▶ Directions:
Your task is to copy the lines from the line containing "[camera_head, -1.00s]" through the end of the listing below, both included, without any pictures.

▶ Data:
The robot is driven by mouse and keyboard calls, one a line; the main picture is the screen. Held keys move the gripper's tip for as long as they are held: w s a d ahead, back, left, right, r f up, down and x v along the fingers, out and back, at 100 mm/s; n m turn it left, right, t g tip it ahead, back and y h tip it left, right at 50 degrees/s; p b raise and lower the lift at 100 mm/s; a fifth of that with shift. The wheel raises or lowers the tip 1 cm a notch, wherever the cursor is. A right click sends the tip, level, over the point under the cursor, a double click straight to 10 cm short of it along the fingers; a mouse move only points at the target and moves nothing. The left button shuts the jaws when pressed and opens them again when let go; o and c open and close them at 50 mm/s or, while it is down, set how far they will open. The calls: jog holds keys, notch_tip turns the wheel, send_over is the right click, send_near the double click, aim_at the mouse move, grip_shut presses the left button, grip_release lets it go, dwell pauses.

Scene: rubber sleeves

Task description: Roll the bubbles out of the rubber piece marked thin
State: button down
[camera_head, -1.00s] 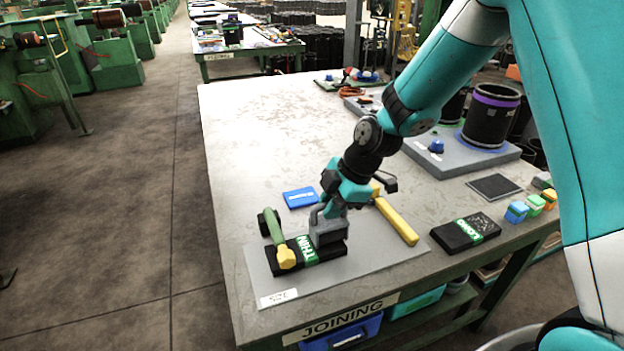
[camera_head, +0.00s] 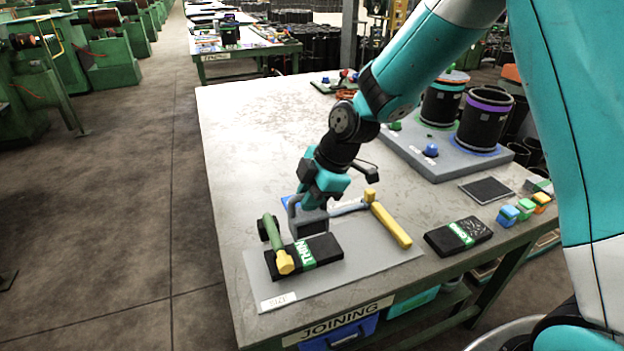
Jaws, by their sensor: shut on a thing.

▶ Correct response:
[camera_head, -1.00s] 
[camera_head, +0.00s] 
Jaws, by their sensor: shut on a thing.

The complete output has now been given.